Dataset excerpt —
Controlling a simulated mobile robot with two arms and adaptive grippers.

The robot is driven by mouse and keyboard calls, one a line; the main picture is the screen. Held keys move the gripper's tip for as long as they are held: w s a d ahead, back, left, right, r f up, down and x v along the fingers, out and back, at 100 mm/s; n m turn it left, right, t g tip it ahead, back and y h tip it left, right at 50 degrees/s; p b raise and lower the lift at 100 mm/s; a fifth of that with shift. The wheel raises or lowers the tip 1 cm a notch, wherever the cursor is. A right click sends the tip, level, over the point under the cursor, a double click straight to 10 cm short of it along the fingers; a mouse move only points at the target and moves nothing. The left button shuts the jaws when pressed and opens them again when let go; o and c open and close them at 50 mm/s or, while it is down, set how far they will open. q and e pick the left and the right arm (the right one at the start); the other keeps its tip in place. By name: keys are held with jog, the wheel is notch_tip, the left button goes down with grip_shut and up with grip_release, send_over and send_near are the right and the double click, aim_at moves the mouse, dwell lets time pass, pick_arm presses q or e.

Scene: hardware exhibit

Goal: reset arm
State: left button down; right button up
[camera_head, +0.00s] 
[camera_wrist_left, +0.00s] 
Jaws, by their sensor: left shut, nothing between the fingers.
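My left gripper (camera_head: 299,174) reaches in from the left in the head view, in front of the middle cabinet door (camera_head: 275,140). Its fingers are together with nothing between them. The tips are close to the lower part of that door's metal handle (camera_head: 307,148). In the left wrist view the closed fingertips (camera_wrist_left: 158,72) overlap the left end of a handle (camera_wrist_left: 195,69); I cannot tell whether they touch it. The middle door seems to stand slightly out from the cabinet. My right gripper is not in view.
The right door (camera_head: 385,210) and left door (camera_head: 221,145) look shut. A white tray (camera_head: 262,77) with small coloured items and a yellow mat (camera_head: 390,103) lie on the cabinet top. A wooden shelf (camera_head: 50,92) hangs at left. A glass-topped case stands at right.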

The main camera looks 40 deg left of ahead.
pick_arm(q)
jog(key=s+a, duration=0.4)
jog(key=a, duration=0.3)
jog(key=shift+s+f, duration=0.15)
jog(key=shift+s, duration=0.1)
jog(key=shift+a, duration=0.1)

Task — Each line must be given again exactly as written above.

Reply to the exercise —
Controlling a simulated mobile robot with two arms and adaptive grippers.

The robot is driven by mouse and keyboard calls, one a line; the main picture is the screen. Held keys move the gripper's tip for as long as they are held: w s a d ahead, back, left, right, r f up, down and x v along the fingers, out and back, at 100 mm/s; n m turn it left, right, t g tip it ahead, back and y h tip it left, right at 50 degrees/s; p b raise and lower the lift at 100 mm/s; a fifth of that with shift. The wheel raises or lowers the tip 1 cm a notch, wherever the cursor is. A right click sends the tip, level, over the point under the cursor, a double click straight to 10 cm short of it along the fingers; a mouse move only points at the target and moves nothing. The left button shuts the jaws when pressed and opens them again when let go; o and c open and close them at 50 mm/s or, while it is down, set how far they will open. q and e pick the left and the right arm (the right one at the start); the other keeps its tip in place. By name: keys are held with jog, the wheel is notch_tip, the left button goes down with grip_shut and up with grip_release, send_over and send_near are the right and the double click, aim_at moves the mouse, dwell lets time pass, pick_arm presses q or e.

Scene: hardware exhibit

Goal: reset arm
State: left button down; right button up
[camera_head, +0.00s] 
[camera_wrist_left, +0.00s] 
Jaws, by their sensor: left shut, nothing between the fingers.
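My left gripper (camera_head: 299,174) reaches in from the left in the head view, in front of the middle cabinet door (camera_head: 275,140). Its fingers are together with nothing between them. The tips are close to the lower part of that door's metal handle (camera_head: 307,148). In the left wrist view the closed fingertips (camera_wrist_left: 158,72) overlap the left end of a handle (camera_wrist_left: 195,69); I cannot tell whether they touch it. The middle door seems to stand slightly out from the cabinet. My right gripper is not in view.
The right door (camera_head: 385,210) and left door (camera_head: 221,145) look shut. A white tray (camera_head: 262,77) with small coloured items and a yellow mat (camera_head: 390,103) lie on the cabinet top. A wooden shelf (camera_head: 50,92) hangs at left. A glass-topped case stands at right.

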The main camera looks 40 deg left of ahead.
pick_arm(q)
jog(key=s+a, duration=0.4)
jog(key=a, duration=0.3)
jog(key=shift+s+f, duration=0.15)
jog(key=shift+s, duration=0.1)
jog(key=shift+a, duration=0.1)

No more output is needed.